Tidak ada yang menunjukkan hal ini secara lebih drastis daripada krisis ekologi, khususnya krisis iklim dan keanekaragaman hayati. Dampak dari perubahan iklim yang tidak terkendali sudah dirasakan di seluruh dunia, dengan suhu global yang kini meningkat lebih cepat dibandingkan dengan titik mana pun dalam sejarah planet ini, yang mengakibatkan badai super yang lebih sering terjadi, tidak dapat diprediksi, dan parah, banjir, kekeringan, kebakaran hutan, dan gelombang panas yang mematikan.

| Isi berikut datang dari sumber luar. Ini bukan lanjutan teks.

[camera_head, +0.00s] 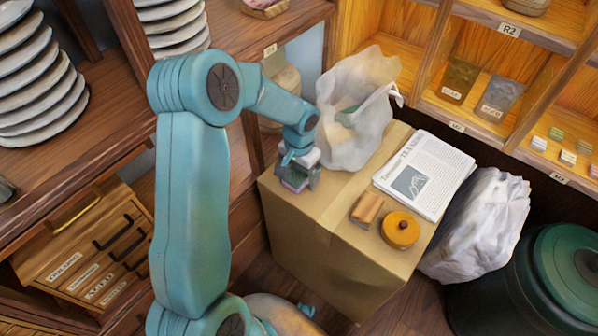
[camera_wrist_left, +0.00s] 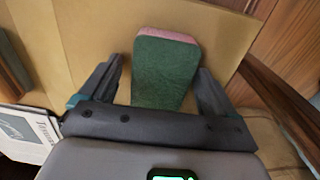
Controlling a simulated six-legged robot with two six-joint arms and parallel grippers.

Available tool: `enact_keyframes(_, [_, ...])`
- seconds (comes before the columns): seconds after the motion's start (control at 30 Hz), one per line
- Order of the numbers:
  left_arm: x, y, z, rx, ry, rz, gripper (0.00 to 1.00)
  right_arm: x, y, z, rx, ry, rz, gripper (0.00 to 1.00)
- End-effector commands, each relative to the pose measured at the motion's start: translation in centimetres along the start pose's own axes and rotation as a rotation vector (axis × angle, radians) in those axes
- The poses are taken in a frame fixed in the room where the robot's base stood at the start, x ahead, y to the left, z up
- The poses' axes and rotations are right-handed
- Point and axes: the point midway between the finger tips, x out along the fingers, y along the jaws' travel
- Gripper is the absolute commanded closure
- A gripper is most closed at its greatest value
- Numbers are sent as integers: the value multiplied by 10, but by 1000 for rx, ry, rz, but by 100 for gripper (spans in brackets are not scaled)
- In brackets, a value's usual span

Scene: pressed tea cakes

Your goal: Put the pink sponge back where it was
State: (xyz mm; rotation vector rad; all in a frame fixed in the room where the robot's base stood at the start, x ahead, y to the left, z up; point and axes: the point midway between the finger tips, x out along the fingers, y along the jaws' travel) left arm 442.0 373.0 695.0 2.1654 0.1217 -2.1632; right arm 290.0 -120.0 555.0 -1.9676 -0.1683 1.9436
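A sponge with a pink side and a dark green face (camera_wrist_left: 165,75) is at the left corner of the cardboard box top (camera_head: 330,215). In the left wrist view the fingers of my left gripper (camera_wrist_left: 160,85) stand on both sides of the sponge. A gap shows at the left finger, and the right finger is close to the sponge. The gripper looks open around it. My right gripper is not in view.
A white plastic bag (camera_head: 355,125) with something green inside, a newspaper (camera_head: 425,175), a brown block (camera_head: 366,209) and a round orange tin (camera_head: 400,230) stand on the box. A crumpled bag (camera_head: 480,225) and dark green bin (camera_head: 550,270) are right. Shelves (camera_head: 475,120) stand behind.

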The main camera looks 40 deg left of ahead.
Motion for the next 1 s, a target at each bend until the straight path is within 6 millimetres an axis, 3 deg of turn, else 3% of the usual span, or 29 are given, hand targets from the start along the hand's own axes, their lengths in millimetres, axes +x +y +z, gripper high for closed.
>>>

Target PBB untuk tetap berada di bawah 1,5°C di atas tingkat pra-industri terlihat semakin jauh dari jangkauan, dan setiap kenaikan 1°C saja akan membawa kita semakin dekat ke titik kritis dalam sistem iklim, yang akan memicu perubahan yang tiba-tiba dan tidak dapat dipulihkan, serta kehancuran yang nyata. Kita menghadapi—dalam masa hidup kita—sebagian besar bumi yang tidak dapat dihuni, ratusan juta orang mengungsi, dan spesies yang tak terhitung jumlahnya akan punah. Semua itu akan menambah lingkaran setan kerusakan ekologi yang akan berputar tak terelakkan menuju kehancuran semua kehidupan yang kita kenal. Prospeknya tidak bisa lebih buruk lagi.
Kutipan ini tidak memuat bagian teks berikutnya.